■ **Problem to work on**:
Exactly as written, retype the listing below, omitting the pictures.

■ **Recorded information**:
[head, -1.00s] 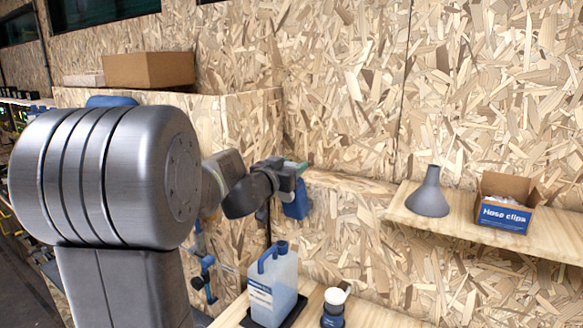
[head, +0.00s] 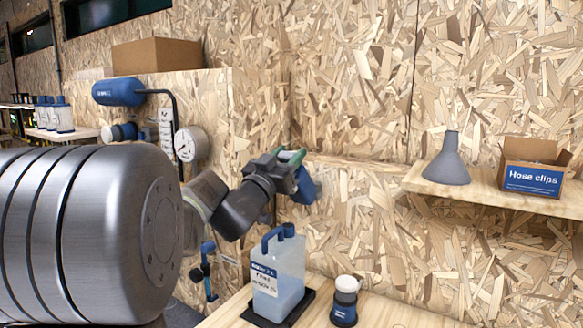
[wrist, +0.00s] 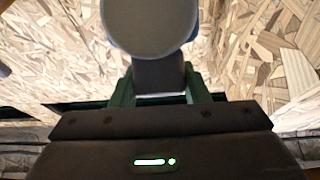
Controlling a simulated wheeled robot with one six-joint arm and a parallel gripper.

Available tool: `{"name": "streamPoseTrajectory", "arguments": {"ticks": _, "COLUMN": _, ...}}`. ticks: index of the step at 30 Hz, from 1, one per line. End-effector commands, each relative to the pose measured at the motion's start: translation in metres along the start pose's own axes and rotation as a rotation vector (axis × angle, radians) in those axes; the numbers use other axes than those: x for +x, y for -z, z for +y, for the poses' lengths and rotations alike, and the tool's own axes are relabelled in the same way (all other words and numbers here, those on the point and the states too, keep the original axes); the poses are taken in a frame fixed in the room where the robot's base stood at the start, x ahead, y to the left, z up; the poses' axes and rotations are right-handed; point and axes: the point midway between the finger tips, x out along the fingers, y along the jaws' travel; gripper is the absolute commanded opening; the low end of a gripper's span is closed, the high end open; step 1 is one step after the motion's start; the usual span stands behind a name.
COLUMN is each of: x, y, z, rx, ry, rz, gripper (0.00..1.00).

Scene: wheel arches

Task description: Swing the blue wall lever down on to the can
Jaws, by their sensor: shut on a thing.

■ **Response to the task**:
[head, -1.00s] 
[head, +0.00s] 
[wrist, +0.00s] 
Controlling a simulated wheeled robot with one six-joint arm and a parallel gripper.

Available tool: `{"name": "streamPoseTrajectory", "arguments": {"ticks": _, "COLUMN": _, ...}}`. ticks: index of the step at 30 Hz, from 1, one per line. End-effector commands, each relative to the pose measured at the motion's start: translation in metres along the start pose's own axes and rotation as a rotation vector (axis × angle, radians) in those axes; the numbers use other axes than those: x for +x, y for -z, z for +y, for the poses' lengths and rotations alike, and the tool's own axes are relabelled in the same way (all other words and numbers here, those on the point and the states too, keep the original axes); the poses are taken in a frame fixed in the room where the robot's base stood at the start, x ahead, y to the left, z up; the poses' axes and rotations are right-handed; point and axes: the point midway between the finger tips, x out along the fingers, y along the jaws' travel; gripper is the absolute commanded opening; the low end of a gripper's span is closed, the high end open; step 1 is one step after the motion's start; the usual span stands behind a name.
COLUMN is each of: x, y, z, rx, ry, rz, gripper (0.00..1.00).

Scene: wheel arches

Task description: Swing the blue wall lever down on to the can
Jaws, by their sensor: shut on a thing.

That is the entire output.